**SHORT TASK:** Retype the whole listing verbatim and keep the pictures out of it.

**SOURCE DATA:**
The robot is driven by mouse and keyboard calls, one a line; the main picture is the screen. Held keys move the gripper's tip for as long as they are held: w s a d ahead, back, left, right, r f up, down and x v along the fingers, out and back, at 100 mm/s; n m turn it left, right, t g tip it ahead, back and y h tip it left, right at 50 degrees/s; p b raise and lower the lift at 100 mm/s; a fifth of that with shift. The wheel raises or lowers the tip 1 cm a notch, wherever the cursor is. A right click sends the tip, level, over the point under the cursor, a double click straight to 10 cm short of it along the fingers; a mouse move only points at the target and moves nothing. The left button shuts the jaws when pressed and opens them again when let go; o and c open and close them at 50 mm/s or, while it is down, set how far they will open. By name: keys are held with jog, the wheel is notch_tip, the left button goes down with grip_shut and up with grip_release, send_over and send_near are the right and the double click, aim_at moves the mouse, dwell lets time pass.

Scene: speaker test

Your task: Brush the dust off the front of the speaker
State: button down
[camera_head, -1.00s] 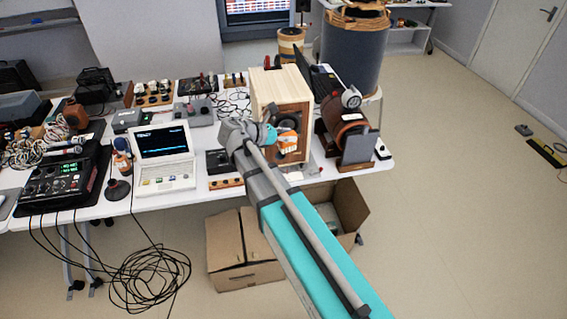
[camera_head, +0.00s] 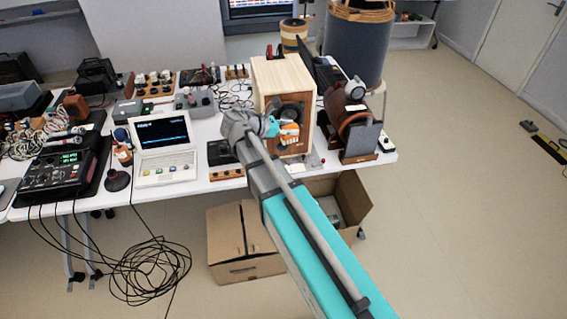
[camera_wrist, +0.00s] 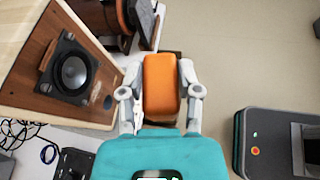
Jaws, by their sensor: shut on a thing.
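The speaker (camera_head: 283,75) is a light wooden box with a brown front, standing on the white table. Its front with the dark round cone (camera_wrist: 74,72) shows at the left in the wrist view. In the head view my arm and gripper cover part of that front. My gripper (camera_wrist: 161,92) is shut on an orange block-like thing (camera_wrist: 161,80), which looks like the brush's handle; its bristles are not visible. In the head view the orange and white thing (camera_head: 289,132) is in front of the speaker's front. I cannot tell whether it touches. Dust is too small to make out.
A laptop-like device (camera_head: 166,150) and a small wooden-based box (camera_head: 222,158) stand left of the speaker. A brown cylinder device (camera_head: 352,128) stands close on its right. An open cardboard box (camera_head: 240,245) is on the floor below. Open floor lies to the right.

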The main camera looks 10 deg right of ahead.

**SOLUTION TO THIS EXERCISE:**
The robot is driven by mouse and keyboard calls, one a line; the main picture is the screen. Held keys move the gripper's tip for as long as they are held: w s a d ahead, back, left, right, r f up, down and x v along the fingers, out and back, at 100 mm/s; n m turn it left, right, t g tip it ahead, back and y h tip it left, right at 50 degrees/s; p b raise and lower the lift at 100 mm/s; a fifth of that with shift. The wheel raises or lowers the tip 1 cm a notch, wherever the cursor is. A right click sends the tip, level, over the point under the cursor, a double click straight to 10 cm short of it along the fingers; a mouse move only points at the target and moves nothing. The left button shuts the jaws when pressed and opens them again when let go; o and c open and close them at 50 mm/s or, while it is down, set how far they will open. By name: keys are held with jog, the wheel is notch_tip, the left button goes down with grip_shut and up with grip_release, send_over and send_near are the right and the double click, aim_at moves the mouse, dwell lets time pass.

Scene: speaker test

Your task: Brush the dust off the front of the speaker
State: button down
[camera_head, -1.00s] 
[camera_head, +0.00s] 
[camera_wrist, +0.00s] 
Jaws, by their sensor: shut on a thing.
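The speaker (camera_head: 283,75) is a light wooden box with a brown front, standing on the white table. Its front with the dark round cone (camera_wrist: 74,72) shows at the left in the wrist view. In the head view my arm and gripper cover part of that front. My gripper (camera_wrist: 161,92) is shut on an orange block-like thing (camera_wrist: 161,80), which looks like the brush's handle; its bristles are not visible. In the head view the orange and white thing (camera_head: 289,132) is in front of the speaker's front. I cannot tell whether it touches. Dust is too small to make out.
A laptop-like device (camera_head: 166,150) and a small wooden-based box (camera_head: 222,158) stand left of the speaker. A brown cylinder device (camera_head: 352,128) stands close on its right. An open cardboard box (camera_head: 240,245) is on the floor below. Open floor lies to the right.

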The main camera looks 10 deg right of ahead.

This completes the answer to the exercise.